## [EXERCISE INSTRUCTIONS]
Exactly repeat the lines starting at the one that holds "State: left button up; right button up" and ending at the one that holds "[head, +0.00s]". Both end lines count; leave out everything else.

## [EXERCISE INPUTS]
[BEGIN]

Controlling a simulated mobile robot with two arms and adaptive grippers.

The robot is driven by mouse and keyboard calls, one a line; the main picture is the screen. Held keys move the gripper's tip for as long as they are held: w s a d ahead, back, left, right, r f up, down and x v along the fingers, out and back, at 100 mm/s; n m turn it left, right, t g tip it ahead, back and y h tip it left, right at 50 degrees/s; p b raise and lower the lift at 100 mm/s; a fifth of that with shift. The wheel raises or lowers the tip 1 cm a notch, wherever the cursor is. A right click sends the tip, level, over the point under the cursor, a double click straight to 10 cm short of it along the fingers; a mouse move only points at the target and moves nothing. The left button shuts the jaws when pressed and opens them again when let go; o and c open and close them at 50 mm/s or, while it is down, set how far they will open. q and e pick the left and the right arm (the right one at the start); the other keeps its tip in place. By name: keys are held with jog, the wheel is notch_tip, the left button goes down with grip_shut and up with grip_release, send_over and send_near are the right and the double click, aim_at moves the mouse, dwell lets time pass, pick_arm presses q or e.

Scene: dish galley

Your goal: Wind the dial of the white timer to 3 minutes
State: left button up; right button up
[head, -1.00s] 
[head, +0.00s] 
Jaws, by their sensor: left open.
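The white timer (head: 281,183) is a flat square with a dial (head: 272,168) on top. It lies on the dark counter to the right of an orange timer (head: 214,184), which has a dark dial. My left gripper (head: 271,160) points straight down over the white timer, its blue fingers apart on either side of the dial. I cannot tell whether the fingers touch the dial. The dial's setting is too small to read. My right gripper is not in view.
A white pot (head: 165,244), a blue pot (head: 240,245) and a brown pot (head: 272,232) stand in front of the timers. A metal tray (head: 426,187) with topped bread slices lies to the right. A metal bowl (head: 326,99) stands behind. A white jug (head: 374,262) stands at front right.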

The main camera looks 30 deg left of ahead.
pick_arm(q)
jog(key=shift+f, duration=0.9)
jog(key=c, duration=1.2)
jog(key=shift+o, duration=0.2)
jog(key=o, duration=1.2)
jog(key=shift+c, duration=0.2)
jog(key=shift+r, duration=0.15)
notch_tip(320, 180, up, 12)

[END]
[BEGIN]

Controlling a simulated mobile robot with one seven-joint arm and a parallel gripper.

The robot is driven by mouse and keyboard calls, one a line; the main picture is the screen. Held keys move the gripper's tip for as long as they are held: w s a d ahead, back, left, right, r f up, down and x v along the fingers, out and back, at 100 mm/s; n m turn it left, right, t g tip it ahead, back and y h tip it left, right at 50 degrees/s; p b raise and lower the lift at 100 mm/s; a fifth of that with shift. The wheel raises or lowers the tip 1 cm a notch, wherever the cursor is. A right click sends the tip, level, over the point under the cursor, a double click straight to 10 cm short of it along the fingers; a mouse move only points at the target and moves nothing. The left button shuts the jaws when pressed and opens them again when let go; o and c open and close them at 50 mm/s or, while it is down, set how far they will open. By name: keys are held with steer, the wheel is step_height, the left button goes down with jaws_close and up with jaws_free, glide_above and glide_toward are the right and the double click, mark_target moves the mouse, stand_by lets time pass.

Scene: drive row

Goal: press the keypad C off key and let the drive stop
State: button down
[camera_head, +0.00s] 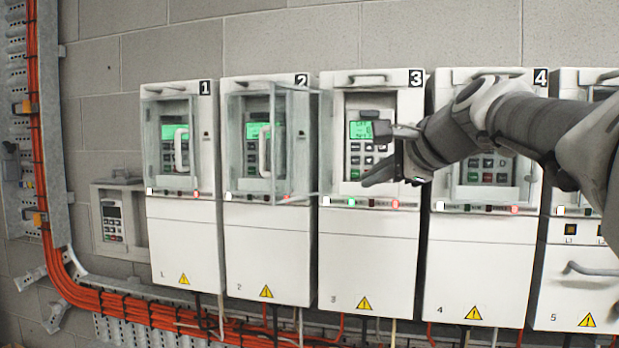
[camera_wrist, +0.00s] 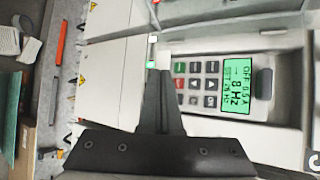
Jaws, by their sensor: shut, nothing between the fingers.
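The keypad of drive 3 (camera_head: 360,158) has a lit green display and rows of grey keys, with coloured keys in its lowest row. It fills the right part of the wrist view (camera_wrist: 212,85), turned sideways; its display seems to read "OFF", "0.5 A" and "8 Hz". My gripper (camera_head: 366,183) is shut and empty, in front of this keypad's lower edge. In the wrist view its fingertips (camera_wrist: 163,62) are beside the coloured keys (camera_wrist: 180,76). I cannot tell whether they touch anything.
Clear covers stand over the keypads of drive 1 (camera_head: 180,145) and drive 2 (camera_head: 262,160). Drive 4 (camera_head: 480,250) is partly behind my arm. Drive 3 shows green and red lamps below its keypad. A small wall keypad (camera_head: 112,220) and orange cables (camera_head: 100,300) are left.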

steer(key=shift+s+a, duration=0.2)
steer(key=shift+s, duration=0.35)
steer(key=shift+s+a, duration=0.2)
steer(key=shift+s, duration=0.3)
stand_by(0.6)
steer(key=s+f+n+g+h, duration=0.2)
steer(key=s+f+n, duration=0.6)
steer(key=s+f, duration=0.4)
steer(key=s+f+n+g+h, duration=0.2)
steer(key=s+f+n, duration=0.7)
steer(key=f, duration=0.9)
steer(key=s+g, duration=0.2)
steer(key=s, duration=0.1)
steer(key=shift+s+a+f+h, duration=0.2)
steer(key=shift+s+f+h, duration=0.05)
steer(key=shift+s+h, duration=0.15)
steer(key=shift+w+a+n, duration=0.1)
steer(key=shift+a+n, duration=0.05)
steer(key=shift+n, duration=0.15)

[END]

## [THE REPLY]
State: left button up; right button up
[head, -1.00s] 
[head, +0.00s] 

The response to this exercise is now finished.